FTP extractor

The FTP extractor loads a single, or multiple CSV files from FTP, FTPS and SFTP servers, and stores them in Keboola Connection Storage.

Configuration

Create a new configuration of the FTP extractor. To access the files on FTP, you need to set up access credentials.

Screenshot - FTP extractor server configuration

You can use a private key for the SFTP connection type. If you fill in the private key, the extractor will use it for login instead of the password. You can also change the port for each connection method. The default port for FTP and FTPS is 21, and for SFTP, it is 22.

Add Tables

To create a new table, click the Add Table button and assign a name. It will be used to create the destination table name in Storage and can be modified.

Screenshot - FTP extractor create table

Configured tables are stored as configuration rows. Each table has a different setting, but all tables share the same credentials to the server.

Specify Files to Download

For each table, you have to specify a path. Use the path to a specific file, or use the glob syntax (for testing the glob path, you can use the Glob tester). If you want to list inside subdirectories (e.g., /dir/**/*.csv), please make sure that your FTP server supports a recursive list of directories.

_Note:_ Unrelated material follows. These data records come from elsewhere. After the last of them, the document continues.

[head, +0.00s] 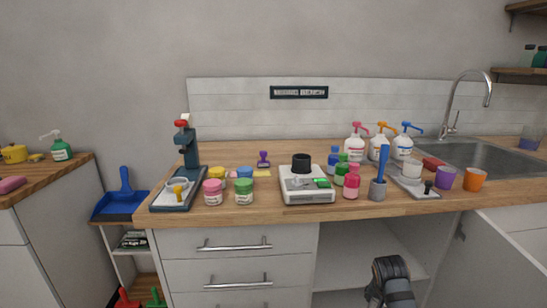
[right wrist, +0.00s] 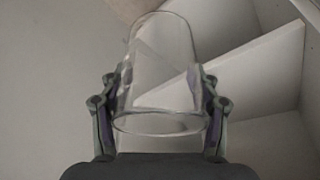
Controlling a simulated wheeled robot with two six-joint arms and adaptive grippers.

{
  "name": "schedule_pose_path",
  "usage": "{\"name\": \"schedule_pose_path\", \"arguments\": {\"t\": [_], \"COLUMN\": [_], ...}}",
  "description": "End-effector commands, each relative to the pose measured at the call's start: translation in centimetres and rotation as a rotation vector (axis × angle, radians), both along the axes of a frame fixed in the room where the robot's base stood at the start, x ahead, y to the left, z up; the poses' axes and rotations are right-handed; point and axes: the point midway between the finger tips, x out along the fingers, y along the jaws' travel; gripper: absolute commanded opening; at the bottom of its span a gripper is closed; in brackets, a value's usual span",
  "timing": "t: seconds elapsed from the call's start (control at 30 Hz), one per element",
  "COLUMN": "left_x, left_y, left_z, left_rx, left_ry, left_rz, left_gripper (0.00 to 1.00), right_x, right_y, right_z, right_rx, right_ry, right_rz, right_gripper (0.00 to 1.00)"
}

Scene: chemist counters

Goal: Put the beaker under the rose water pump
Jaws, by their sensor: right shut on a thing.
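In the right wrist view my right gripper (right wrist: 160,92) is shut on a clear, empty-looking glass beaker (right wrist: 163,60), with one finger on each side of it. In the head view part of my right arm shows low in front of the open cabinet; the beaker cannot be made out there. Three white pump bottles stand at the back right of the counter: one with a pink pump (head: 355,147), one with an orange pump (head: 380,145), and one with a blue pump (head: 403,147). Their labels are too small to read. My left gripper is not in view.
A grey tray (head: 424,193) holding a white cup (head: 411,169) lies before the pumps. The sink (head: 485,155) is at right.

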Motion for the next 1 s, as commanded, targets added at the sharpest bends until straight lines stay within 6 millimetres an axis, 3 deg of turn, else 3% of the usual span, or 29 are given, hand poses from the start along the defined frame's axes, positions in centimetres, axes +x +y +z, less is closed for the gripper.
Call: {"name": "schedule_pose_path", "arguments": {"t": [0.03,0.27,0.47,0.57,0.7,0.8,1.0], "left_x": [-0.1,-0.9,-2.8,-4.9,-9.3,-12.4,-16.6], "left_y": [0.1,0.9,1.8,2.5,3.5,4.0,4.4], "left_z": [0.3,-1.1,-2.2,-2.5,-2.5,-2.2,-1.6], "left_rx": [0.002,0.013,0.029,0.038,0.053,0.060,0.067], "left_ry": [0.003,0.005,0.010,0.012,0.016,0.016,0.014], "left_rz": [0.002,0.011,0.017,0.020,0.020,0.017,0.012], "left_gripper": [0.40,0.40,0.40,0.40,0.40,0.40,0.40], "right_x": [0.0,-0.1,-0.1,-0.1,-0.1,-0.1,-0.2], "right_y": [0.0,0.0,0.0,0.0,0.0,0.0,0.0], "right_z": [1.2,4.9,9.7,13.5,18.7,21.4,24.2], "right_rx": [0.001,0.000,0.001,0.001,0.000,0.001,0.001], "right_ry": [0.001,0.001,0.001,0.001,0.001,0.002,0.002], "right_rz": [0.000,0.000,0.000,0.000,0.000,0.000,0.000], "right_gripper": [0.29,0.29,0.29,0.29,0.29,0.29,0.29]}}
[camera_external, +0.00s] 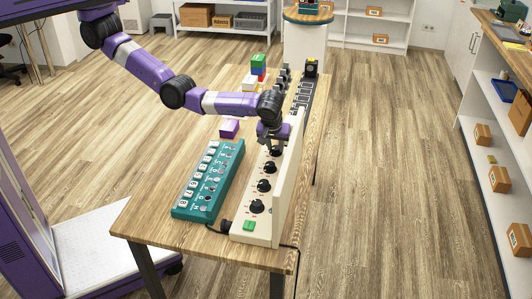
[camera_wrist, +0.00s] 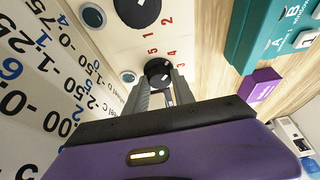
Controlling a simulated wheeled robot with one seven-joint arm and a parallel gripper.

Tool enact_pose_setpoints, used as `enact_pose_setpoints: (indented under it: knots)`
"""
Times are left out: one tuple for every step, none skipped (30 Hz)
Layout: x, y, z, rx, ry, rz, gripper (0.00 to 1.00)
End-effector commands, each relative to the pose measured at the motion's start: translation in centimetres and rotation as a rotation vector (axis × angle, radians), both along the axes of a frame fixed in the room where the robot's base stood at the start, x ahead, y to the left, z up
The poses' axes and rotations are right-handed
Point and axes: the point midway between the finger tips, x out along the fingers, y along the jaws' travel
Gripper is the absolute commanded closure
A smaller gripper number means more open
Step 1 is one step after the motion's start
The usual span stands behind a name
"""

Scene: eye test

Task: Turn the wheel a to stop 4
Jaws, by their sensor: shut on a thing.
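A white panel (camera_external: 238,236) with a row of black knobs stands on the wooden table, with a tall white board along its right side. The near knobs (camera_external: 257,206), (camera_external: 264,186) and (camera_external: 270,168) are clear of my gripper (camera_external: 272,138), which is at the far end of the row. In the wrist view my gripper's fingers (camera_wrist: 160,92) are shut on a black knob (camera_wrist: 157,68), one finger on each side. Numerals 3, 4 and 5 are printed near this knob. Its pointer is hard to read. Another black knob (camera_wrist: 135,10) lies beyond it. I cannot read which knob is a.
A teal box with white keys (camera_external: 238,150) lies left of the panel. A purple block (camera_external: 230,128) is near my gripper. Stacked coloured blocks (camera_external: 258,63) stand farther back. Shelves line the right side.

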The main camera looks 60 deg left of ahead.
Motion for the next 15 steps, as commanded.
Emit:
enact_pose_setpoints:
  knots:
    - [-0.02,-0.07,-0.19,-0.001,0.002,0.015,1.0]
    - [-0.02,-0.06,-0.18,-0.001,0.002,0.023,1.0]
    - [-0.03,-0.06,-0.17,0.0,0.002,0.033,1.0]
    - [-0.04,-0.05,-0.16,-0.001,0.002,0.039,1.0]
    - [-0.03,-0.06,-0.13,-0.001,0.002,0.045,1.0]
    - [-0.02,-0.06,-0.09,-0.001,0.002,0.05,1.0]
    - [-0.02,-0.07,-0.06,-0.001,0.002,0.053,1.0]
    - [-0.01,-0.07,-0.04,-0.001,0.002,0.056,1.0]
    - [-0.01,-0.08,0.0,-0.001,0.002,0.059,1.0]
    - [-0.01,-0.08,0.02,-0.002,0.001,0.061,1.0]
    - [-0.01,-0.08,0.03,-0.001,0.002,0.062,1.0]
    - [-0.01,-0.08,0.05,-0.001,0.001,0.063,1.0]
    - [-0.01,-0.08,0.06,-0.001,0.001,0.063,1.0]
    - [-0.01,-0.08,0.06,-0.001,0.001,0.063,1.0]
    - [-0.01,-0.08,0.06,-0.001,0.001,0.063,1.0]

Screenshot - FTP extractor download settings

  • New Files Only: The extractor will keep track of downloaded files and will continue with the unprocessed files on the next run. To reset the state which keeps track of the progress and enables to continue with new files, use the Reset State button or uncheck the New Files Only option and run the extractor again.
  • Decompress: All downloaded files will be decompressed (currently supporting ZIP and GZIP). All files in all archives will be imported into a single Storage table.

Save Settings

Now determine how to save the data in Storage.

Screenshot - FTP extractor save settings

  • The initial value in Table Name is derived from the configuration table name. You can change it at any time; however, the Storage bucket where the table will be saved cannot be changed.
  • Incremental Load will turn on incremental loading to Storage. The result of the incremental load depends on other settings (mainly Primary Key).
  • Delimiter and Enclosure specify the CSV settings.

Header & Primary Key

There are three options for determining column names:

Screenshot - FTP extractor header & primary key

  • Set header manually – enables the Set Header input to manually specify all columns in the table.
  • Read from the file header – assumes that each file has a header in the first row. A random file will be chosen to extract the header, and the first row in all files will be removed.
  • Generate automatically – names the columns sequentially as col_1, col_2, and so on.

Primary Key can be used to specify the primary key in Storage. It can be used with Incremental Load and New Files Only to create a configuration that incrementally loads all new files into a table in Storage.

Audit

The extractor can optionally add audit columns to the table. ftp_filename adds the processed file name, and ftp_row_number adds the row number in the source file.

Screenshot - FTP extractor audit

The extractor also supports Advanced mode, all supported parameters are described in the GitHub repository.